Review: Daughter of Smoke and Bone & Chime March 2, 2012Posted by ccbooks in Book Reviews.
These were probably two of the most talked about fantasies in YA publishing this year, along with The Scorpio Races (see earlier post.) I was familiar with Laini Taylor because of her story collection Lips Touch: Three Times and I had been following the evolution of Daughter of Smoke and Bone for about a year via her blog. Frances Billingsley I hadn’t read before, although I quickly discovered, thanks to the Internet, that her novel The Folk-Keeper had a strong following, and there were many people awaiting Chime.
After a first read, my opinons were pretty clear. I loved Smoke and Bone and I could barely finish Chime. Throughout the fall, as Chime racked up starred reviews from every possible source, and was even discussed as a potential Newbery, to say nothing of the Printz, I sulked, and then decided I had better re-read. After the second go-round, things evened out a little. I could see flaws in Smoke and Bone and I found things to enjoy in Chime, although it still wasn’t my favorite. These two books share many elements: fantastical settings, otherworldly characters, and a protagonist who goes through a journey to find self-knowledge. And since both of them are in the running for the top prize in the BATTLE OF THE KID’S BOOKS (see previous post), I thought I would do a little comparing.

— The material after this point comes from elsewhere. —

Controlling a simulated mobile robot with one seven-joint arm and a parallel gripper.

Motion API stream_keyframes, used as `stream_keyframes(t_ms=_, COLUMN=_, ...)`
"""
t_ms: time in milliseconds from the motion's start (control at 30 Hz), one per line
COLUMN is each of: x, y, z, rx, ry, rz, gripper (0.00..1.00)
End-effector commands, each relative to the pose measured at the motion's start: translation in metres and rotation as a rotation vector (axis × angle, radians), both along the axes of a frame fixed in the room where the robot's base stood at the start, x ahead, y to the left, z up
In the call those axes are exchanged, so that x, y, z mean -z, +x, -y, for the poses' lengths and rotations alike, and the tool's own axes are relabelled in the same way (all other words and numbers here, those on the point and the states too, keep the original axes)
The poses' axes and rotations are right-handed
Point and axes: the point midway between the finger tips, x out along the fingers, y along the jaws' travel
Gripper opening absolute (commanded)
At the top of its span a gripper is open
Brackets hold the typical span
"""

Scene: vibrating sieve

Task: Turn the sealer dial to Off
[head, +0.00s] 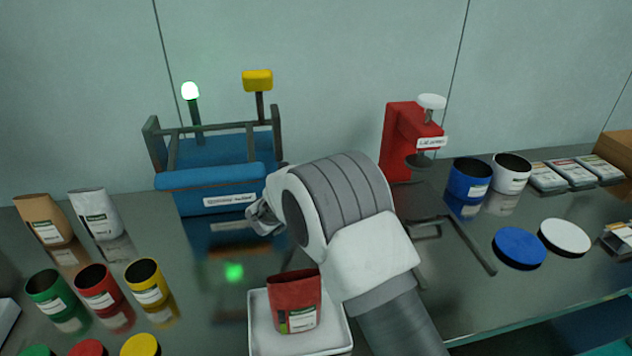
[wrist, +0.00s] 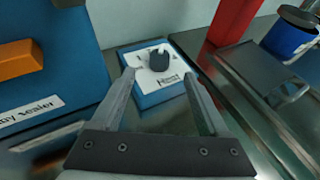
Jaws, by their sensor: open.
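The sealer is a blue machine (head: 215,178) at the back of the counter in the head view. Part of its body (wrist: 45,35) and its label show at the left of the wrist view. Its dial (wrist: 158,60) is a dark knob on a white printed plate (wrist: 166,82) on a low blue box; its setting is too small to read. In the head view my arm hides the dial. My gripper (wrist: 158,73) is open and empty, its fingers apart with the dial between and just beyond the tips. My gripper (head: 262,216) also shows beside the sealer in the head view.
A white tray (head: 257,335) with a red pouch (head: 295,303) lies in front of my arm. A red press (head: 398,140) stands to the right of the sealer. Several cans and pouches stand at the left; a blue can (head: 468,180) and lids are at the right.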

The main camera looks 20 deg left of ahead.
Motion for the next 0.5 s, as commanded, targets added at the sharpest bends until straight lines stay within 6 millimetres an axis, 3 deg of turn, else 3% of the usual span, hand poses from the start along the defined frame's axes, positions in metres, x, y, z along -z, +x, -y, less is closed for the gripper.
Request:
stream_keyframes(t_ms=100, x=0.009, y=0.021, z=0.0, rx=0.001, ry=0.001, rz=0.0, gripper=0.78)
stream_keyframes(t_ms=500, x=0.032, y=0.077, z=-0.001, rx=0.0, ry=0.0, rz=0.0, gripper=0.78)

ALTERNATE WORLDS: Chime is set in an alternate, vaguely steampunk-y, swampy England, where trains are new technology and supernatural creatures like the Boggy Mun, the Dark Muse and Bleeding Hearts are feared or respected. On my second read, I appreciated the setting much more; the first time I read the book it felt like the descriptions of the swamp slowed the pace of the story.
Smoke & Bone begins in our world today: the beautiful city of Prague, both familiar and magical (particularly for those of us who have always wanted to visit, but never had the chance!) is the place where Karou’s story begins. The reader gets glimpses of another universe through magic portals, the same portals also take us to Morocco and Paris, as Karou moves around the globe on her errands. Then, two-thirds of the way through the book, we go into an extended flashback and get a real look at the cities of Loramendi and Astrae. While the jump in setting was a little confusing, it did a lot to give the narrative a much needed jolt of interest at that point in the story.
BEAUTIFUL MALE LOVE INTEREST: I’ll let the views of the protagonist in each story have the first say here. Briony, from Chime: “He had golden lion’s eyes and a great mane of tawny hair…How could I bear it, Eldric living with us, this non-child, this boy-man?” Karou, from Smoke & Bone: “…kohl-rimmed eyes in a sun-browned face. Fire-colored eyes with a charge like sparks that seared a path through the air and kindled it.”
Really? Ok, so the descriptions of the love interests struck me as a little over the top, even for teenage girls. With both love stories, there were things I liked and things I hated. In Chime, I loved how Briony’s jealousy of the older girl Leanne begins as something cliche and high school, and then it turns out there is a serious and deadly reason for the dislike. On the other hand, the wrap-up and gift of a ring from Eldric felt too rapid and tidy. There isn’t a huge amount of suspense in the romance of Smoke & Bone; it’s pretty clear from the beginning that Karou and Akiva are somehow destined for each other. And I will admit, at a certain point, I started skipping love scenes because they just weren’t the most interesting part of the story. I did like the ending however, and the lack of finality in their relationship; after it feeling pre-ordained for so long, it was refreshing that they didn’t end up together. Of course, this is the first book in a trilogy, so Taylor has two more books to make that happen.
WHO AM I, REALLY?: A fundamental difference between Briony and Karou (well, aside from the fact that Briony is mostly human and Karou, as it turns out, is decidedly not) is the journey of self-knowledge that each character goes through. Briony has a very specific view of who she is and her role in the world; it terrifies her, but she clings to it desperately and her story is about how she comes to realize that her self-image is false. Karou, on the other hand, knows nothing about herself or her family, and her story is about how she learns who she is and what her role is in an alien world.
This, I think, is the main reason why I still prefer Smoke & Bone to Chime: while Briony’s self-hatred rings true as teenage emotion, it just got exhausting after awhile. There was just too much description and not enough action, especially when it was all interspersed with long rants and flashbacks to various crimes. Karou, on the other hand, is someone who I envy (why can’t I speak that many languages?) and feel sorry for at the same time. Her story pulled me in and I truly wanted to help her find the answers she was looking for. I’m excited to learn even more in the next part of her tale.